SUPPLIED DATA
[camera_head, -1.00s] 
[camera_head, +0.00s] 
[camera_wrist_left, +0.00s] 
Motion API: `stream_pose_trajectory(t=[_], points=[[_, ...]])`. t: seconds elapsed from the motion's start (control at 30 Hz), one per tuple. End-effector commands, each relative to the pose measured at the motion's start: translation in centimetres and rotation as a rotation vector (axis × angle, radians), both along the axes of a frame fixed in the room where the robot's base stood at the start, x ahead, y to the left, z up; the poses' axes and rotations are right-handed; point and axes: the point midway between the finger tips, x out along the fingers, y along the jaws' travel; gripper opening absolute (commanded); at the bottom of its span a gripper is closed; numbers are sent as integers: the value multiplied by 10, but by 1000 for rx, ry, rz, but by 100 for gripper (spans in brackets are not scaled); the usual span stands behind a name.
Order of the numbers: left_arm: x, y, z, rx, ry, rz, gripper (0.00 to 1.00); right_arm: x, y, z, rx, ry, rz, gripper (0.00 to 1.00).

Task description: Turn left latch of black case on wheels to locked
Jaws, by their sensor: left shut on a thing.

TASK STATEMENT
Give a single number: the count of lines above that include the word "gripper".

FULL SOLUTION
2